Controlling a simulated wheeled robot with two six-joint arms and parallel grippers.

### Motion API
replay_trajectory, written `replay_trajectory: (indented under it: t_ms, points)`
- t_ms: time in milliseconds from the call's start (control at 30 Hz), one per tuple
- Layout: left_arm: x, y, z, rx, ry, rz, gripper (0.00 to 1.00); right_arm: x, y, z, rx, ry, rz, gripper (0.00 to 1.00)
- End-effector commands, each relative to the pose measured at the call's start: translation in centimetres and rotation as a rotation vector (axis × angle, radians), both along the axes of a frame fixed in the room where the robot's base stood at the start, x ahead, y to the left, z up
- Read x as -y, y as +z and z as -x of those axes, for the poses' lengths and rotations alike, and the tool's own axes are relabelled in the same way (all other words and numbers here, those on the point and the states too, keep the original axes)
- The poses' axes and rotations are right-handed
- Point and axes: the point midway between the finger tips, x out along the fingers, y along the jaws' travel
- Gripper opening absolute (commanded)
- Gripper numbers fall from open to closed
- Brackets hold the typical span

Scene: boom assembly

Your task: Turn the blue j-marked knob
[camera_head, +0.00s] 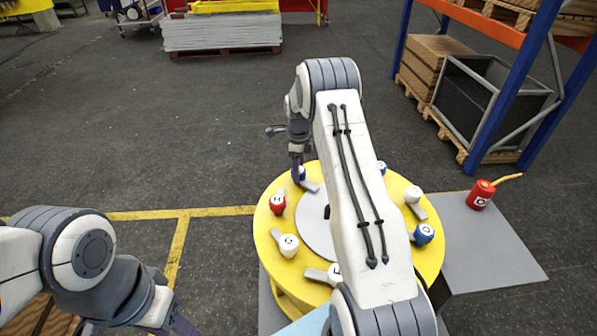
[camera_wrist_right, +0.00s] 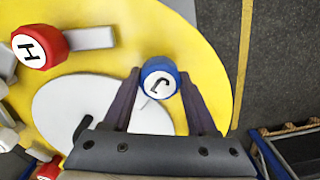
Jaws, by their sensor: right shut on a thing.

◆ ◆ ◆ ◆ ◆ ◆ ◆

▶ _What is being asked_
All lines from the one holding "- Gripper numbers fall from open to closed" to the end of the listing above need to be duplicated exactly. None of the pictures should be included.

▶ _The output_
- Gripper numbers fall from open to closed
- Brackets hold the typical span

Scene: boom assembly

Your task: Turn the blue j-marked knob
[camera_head, +0.00s] 
[camera_wrist_right, +0.00s] 
Jaws, by their sensor: right shut on a thing.

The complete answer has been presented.